Бог. Ты один сказал Богу нечто новое. Ты высказал отношения Иоанна и Иисуса (невысказанные обоими). Но — разница — ты любимец отца, не сына, ты — Бога-отца (у которого никого не было!) Иоанн. Ты (избранничество — выбор!) выбрал отца, потому что он был более одинок и — немыслим для любви!

Не Давид, нет. Давид — вся застенчивость своей силы. Ты же — вся отвага и дерзость твоей силы. Мир был еще слишком юн. Все должно было произойти — чтобы пришел ты.

Ты посмел так любить (высказать!) нечеловеческого (всебожественного) Бога-отца, как Иоанн никогда не смел любить всечеловеческого сына! Иоанн любил Иисуса (вечно прячась от своей любви на его груди), прикосновением, взглядом, поступками. Слово — героика любви, всегда желающей быть немой (чисто деятельной).

Хорошо ли ты понимаешь мой плохой немецкий? По-французски я пишу свободно, потому я не хочу писать тебе по-французски. От меня к тебе ничто не должно течь. Лететь — да! А раз нет, — лучше запинаться и спотыкаться.

Знаешь, что творится со мной, когда я читаю твои стихи? На первый мимолетный взгляд (молниеносный, звучит лучше, будь я немцем, я передала бы: молния ведь быстрее взгляда!

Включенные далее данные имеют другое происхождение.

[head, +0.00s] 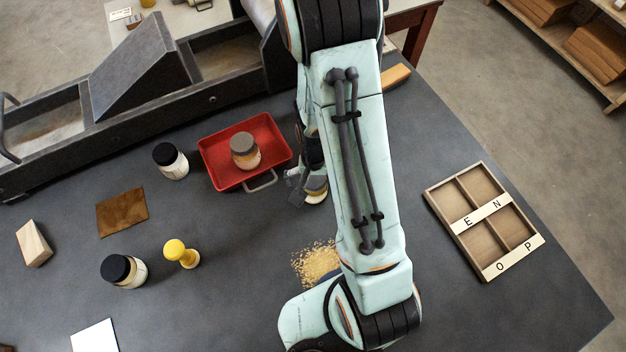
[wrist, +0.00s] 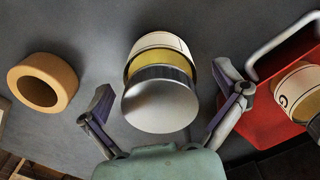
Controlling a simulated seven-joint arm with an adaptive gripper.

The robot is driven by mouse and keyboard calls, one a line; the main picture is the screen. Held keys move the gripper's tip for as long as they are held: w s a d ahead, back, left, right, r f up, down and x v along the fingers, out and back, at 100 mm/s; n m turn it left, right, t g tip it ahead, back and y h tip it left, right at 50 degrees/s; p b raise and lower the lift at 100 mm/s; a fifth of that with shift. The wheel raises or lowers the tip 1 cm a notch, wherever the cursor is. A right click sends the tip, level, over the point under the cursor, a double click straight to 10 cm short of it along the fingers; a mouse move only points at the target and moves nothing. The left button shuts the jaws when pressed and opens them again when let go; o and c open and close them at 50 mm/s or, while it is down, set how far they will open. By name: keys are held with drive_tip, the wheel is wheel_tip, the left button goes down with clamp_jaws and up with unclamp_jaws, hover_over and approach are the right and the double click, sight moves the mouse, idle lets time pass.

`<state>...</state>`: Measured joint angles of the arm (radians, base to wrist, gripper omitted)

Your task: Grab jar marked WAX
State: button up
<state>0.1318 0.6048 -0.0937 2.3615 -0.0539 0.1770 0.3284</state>
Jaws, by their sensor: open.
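A jar with a smooth grey lid and yellowish contents (wrist: 160,95) stands between the spread fingers of my gripper (wrist: 164,80) in the wrist view. A gap shows on each side of it. It has a pale label band, but no lettering on it is readable, so I cannot tell if it is marked WAX. In the head view this jar (head: 316,192) is partly hidden by my open gripper (head: 306,178). Another grey-lidded jar (head: 245,151) sits in the red tray (head: 222,178). Two black-lidded jars, one farther back (head: 170,161) and one nearer (head: 124,271), show no readable label.
The red tray's edge and handle (wrist: 283,32) are close to my right finger. A tan ring (wrist: 62,86) lies left of my gripper. A yellow-topped object (head: 181,253), brown sheet (head: 122,212) and lettered wooden tray (head: 432,200) are on the table. Granules (head: 314,262) lie beside my arm.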

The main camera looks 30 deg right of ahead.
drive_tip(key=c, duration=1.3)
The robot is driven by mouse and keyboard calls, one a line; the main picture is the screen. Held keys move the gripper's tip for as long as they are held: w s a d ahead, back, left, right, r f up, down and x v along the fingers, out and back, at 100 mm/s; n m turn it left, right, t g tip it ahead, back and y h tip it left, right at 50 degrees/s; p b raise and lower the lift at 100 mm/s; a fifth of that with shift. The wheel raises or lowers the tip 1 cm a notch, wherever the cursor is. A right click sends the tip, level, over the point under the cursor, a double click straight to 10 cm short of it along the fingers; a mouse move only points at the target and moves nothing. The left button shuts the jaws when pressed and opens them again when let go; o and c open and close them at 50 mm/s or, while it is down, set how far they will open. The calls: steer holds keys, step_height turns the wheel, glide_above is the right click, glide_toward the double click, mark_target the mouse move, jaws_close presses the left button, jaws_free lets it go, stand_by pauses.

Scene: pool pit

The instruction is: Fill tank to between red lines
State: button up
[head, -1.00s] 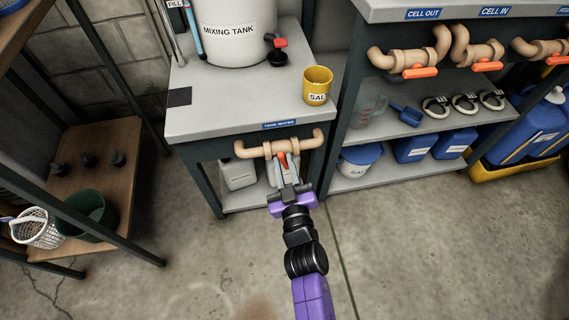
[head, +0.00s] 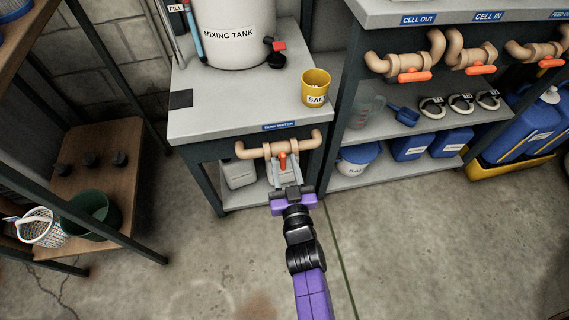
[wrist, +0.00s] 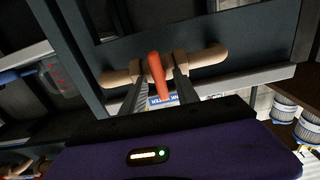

А молниеносный взгляд быстрее просто молнии. Две быстроты водной. Не правда ли?). Итак, на первый взгляд (раз я — не немец), мне все понятно — затем — ночь: пустота — затем: Боже, как ясно! — и как только я что-то схвачу (не аллегорически, а почти рукой) — все стирается вновь: лишь печатные строчки. Молния за молнией (молния — ночь — молния) — вот что со мной творится, когда я читаю тебя. Так должно быть с тобою, когда ты пишешь — себя.

Завтра — Вознесение Христово. Вознесение. Как хорошо! Небо при этом выглядит совсем как мой океан — с волнами. И Христос — возносится.

Только что пришло твое письмо. Моему пора отправляться.

St. St. Gilles-sur-Vie

Вознесение Христово, 13-го мая 1926 г.

не кичиться тебе проникновенностью чувства…

Поэтому: чисто-человечески и очень скромно: Рильке-человек. Написав, запнулась. Люблю поэта, не человека. (Теперь ты, прочитав, запнулся.) Это звучит эстетски, т. е. бездушно, неодухотворенно (эстеты — те, у кого нет души, а только пять (часто меньше) острых чувств). Смею ли я выбирать? Когда я люблю, я не могу и не хочу выбирать (пошлое и ограниченное право!). Ты — уже абсолют. Пока же я не полюблю (не узнаю) тебя, я не смею выбирать, ибо не имею к тебе никакого отношения (не знаю твоего товара!).

Нет, Райнер, я не коллекционер, и человека Рильке, который еще больше поэта (как ни поверни — итог один: больше!), — ибо он несет поэта (рыцарь и конь: ВСАДНИК!), я люблю неотделимо от поэта.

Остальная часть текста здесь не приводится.